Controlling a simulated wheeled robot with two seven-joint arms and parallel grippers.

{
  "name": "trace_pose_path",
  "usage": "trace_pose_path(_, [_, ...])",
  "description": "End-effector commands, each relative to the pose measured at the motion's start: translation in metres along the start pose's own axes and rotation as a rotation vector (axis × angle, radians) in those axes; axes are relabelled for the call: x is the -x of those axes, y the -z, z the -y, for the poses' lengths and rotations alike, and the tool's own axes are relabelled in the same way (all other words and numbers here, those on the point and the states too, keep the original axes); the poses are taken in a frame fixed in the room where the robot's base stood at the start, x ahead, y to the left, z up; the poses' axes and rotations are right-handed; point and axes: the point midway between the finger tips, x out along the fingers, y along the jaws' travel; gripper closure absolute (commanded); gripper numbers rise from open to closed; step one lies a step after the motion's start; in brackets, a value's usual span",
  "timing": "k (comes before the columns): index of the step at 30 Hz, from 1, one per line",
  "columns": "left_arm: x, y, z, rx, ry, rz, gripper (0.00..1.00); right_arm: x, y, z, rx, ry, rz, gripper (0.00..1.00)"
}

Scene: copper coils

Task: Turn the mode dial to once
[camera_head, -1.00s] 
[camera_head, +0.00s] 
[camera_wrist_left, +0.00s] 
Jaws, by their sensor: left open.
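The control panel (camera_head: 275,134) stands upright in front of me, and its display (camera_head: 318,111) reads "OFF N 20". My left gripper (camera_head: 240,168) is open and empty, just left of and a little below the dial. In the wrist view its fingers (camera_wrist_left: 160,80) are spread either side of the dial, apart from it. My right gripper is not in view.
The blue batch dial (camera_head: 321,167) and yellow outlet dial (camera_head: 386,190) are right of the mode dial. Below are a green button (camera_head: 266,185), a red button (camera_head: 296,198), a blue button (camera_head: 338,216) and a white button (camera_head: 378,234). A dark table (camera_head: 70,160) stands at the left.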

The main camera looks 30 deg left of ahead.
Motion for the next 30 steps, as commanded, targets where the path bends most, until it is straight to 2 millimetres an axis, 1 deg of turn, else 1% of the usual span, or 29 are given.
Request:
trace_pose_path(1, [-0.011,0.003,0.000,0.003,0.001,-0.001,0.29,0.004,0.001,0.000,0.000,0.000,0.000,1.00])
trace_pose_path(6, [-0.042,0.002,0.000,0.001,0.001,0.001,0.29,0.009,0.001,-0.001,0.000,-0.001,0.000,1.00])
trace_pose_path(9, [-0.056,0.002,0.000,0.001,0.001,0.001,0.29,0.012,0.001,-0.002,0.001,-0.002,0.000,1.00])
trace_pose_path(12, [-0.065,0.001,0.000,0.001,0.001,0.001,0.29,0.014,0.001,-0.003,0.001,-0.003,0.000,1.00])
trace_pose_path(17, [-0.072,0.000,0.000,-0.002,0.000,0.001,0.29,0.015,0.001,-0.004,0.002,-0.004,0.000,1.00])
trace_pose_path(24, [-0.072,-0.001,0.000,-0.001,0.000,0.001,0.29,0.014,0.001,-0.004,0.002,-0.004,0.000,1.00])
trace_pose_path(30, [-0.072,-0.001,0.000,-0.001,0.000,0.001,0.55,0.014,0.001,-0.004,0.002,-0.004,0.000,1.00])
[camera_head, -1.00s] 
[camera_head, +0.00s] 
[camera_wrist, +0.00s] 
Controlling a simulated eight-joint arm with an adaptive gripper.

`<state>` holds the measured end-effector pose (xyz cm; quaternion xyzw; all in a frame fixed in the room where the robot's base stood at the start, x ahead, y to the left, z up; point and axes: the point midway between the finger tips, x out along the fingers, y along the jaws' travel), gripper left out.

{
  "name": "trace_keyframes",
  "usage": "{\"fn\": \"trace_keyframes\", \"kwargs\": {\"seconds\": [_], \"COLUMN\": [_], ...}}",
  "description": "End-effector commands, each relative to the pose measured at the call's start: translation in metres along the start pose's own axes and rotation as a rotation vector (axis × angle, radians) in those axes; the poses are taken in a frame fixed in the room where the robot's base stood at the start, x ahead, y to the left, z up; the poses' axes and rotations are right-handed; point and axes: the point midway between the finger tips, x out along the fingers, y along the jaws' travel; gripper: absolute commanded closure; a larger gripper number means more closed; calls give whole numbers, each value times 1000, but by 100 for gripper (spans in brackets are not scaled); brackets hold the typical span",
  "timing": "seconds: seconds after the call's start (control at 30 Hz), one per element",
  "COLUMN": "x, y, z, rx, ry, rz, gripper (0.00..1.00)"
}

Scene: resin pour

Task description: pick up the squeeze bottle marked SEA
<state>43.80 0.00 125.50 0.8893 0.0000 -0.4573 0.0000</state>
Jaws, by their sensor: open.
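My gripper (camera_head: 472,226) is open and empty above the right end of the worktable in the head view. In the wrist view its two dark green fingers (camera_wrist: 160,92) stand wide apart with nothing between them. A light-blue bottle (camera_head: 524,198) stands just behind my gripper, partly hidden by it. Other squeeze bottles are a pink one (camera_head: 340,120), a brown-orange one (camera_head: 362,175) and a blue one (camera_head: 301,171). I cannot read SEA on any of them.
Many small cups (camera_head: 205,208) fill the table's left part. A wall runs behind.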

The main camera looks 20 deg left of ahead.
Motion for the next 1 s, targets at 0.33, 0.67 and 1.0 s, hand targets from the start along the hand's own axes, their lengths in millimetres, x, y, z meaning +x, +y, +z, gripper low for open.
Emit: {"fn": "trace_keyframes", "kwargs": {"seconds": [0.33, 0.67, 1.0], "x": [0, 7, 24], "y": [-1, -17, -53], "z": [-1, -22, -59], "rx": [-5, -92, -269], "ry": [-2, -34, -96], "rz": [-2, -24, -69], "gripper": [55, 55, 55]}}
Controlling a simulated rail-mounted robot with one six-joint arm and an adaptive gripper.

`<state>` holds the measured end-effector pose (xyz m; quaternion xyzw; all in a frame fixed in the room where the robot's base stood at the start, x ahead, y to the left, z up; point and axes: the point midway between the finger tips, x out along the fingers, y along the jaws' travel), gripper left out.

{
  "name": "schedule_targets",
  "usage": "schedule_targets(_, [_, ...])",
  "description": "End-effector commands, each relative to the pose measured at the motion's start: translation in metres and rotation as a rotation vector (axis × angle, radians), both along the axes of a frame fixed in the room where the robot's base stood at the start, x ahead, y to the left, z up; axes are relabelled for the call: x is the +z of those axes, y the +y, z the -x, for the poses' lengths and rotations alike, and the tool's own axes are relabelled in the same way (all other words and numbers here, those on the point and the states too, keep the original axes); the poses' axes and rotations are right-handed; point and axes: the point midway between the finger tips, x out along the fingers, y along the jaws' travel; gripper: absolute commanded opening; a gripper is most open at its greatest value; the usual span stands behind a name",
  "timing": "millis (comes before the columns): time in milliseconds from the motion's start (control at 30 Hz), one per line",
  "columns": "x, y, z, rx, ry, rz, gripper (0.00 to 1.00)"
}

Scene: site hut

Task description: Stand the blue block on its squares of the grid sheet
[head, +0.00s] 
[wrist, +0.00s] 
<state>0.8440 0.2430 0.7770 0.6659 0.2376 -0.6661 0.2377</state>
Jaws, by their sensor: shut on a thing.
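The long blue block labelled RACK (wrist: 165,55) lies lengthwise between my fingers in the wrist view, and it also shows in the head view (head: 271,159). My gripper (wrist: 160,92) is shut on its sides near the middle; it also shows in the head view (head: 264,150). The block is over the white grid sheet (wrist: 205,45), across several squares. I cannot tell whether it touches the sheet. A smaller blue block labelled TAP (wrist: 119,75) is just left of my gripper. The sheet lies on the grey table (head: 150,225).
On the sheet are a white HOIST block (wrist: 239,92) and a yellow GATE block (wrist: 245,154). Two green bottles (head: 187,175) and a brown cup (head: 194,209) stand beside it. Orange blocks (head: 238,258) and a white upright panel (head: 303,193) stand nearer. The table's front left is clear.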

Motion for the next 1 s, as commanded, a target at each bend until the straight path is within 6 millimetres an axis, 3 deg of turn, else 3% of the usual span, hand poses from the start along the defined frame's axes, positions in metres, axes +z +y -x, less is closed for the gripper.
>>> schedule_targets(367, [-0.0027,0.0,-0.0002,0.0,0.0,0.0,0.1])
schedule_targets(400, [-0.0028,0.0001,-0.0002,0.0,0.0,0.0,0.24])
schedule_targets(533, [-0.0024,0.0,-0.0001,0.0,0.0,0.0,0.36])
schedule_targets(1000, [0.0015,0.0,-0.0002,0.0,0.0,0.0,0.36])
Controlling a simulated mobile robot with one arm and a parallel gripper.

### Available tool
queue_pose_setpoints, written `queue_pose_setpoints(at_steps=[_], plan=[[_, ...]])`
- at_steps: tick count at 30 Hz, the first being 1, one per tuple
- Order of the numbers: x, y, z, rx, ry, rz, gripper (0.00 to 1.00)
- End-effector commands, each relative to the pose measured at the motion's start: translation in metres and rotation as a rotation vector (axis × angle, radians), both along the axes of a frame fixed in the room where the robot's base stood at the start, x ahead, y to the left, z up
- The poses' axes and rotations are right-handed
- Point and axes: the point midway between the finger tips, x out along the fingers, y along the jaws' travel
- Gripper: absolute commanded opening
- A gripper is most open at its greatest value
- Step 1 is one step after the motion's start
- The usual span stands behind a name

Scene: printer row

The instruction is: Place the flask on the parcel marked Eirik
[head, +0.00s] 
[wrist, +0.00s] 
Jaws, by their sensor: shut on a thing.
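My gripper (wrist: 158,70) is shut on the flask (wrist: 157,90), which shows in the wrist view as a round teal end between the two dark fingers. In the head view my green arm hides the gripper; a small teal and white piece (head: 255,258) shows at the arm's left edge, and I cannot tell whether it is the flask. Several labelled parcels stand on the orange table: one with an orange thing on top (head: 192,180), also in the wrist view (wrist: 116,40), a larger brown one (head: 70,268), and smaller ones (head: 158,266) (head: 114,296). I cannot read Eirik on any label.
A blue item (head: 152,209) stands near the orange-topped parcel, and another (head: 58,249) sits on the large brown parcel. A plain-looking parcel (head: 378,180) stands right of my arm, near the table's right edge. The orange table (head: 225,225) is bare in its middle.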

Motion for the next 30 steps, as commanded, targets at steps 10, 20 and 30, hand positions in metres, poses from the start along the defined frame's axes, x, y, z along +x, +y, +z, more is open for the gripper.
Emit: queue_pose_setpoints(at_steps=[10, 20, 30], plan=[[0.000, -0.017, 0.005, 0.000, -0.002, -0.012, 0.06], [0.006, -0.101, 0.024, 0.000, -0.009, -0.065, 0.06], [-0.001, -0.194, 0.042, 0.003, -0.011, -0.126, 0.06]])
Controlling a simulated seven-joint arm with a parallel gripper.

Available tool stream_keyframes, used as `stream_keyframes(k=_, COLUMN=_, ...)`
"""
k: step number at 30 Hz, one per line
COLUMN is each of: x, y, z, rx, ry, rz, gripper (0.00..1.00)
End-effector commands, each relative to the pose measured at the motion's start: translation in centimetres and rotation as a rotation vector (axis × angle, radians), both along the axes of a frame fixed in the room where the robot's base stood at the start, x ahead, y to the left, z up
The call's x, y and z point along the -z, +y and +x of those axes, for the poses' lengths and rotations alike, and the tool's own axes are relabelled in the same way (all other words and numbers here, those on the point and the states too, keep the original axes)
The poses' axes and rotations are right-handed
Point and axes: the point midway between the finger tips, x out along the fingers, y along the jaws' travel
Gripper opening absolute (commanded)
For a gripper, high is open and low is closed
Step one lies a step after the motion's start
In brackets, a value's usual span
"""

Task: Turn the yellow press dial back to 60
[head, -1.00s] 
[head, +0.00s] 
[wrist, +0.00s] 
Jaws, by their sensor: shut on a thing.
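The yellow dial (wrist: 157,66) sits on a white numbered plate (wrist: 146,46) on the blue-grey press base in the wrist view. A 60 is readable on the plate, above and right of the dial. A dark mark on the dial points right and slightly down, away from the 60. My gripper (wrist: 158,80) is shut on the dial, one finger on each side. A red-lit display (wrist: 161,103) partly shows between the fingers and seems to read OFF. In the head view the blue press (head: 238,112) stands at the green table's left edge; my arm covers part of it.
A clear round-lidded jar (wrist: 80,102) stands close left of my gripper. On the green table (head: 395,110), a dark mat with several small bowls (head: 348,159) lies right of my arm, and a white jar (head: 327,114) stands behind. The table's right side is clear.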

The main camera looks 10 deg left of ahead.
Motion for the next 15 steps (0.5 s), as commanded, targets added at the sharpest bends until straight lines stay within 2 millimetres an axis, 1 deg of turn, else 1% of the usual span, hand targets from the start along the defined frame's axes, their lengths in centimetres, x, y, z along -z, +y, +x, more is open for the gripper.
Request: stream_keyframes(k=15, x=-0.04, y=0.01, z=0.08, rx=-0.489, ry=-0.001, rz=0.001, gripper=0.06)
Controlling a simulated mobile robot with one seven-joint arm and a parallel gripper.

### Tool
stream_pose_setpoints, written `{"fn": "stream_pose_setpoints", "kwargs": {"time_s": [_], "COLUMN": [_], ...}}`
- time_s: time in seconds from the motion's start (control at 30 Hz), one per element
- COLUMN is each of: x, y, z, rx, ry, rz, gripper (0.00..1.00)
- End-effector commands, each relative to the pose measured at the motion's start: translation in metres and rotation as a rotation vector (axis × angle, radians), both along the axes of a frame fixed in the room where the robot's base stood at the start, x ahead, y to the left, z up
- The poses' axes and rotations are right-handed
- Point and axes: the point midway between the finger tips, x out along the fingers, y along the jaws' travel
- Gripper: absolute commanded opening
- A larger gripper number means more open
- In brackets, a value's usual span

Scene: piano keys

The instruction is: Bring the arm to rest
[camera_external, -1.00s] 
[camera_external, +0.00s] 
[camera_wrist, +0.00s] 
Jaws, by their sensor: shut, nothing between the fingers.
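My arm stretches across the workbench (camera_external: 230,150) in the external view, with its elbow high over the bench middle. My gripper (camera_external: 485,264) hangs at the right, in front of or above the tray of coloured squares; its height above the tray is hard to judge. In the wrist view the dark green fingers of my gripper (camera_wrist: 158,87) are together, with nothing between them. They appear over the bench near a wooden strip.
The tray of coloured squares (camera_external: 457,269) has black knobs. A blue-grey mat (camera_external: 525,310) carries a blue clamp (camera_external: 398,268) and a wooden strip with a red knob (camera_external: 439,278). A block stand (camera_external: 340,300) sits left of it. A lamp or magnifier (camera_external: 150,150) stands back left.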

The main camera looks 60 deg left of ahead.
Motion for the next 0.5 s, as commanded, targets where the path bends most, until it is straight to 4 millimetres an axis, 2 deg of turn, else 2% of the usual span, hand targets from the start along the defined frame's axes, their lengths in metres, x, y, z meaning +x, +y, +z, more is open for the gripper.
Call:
* * *
The request:
Reply with the number of lines in the preceding entries that contain "taken", and no other words.

Complete answer:
2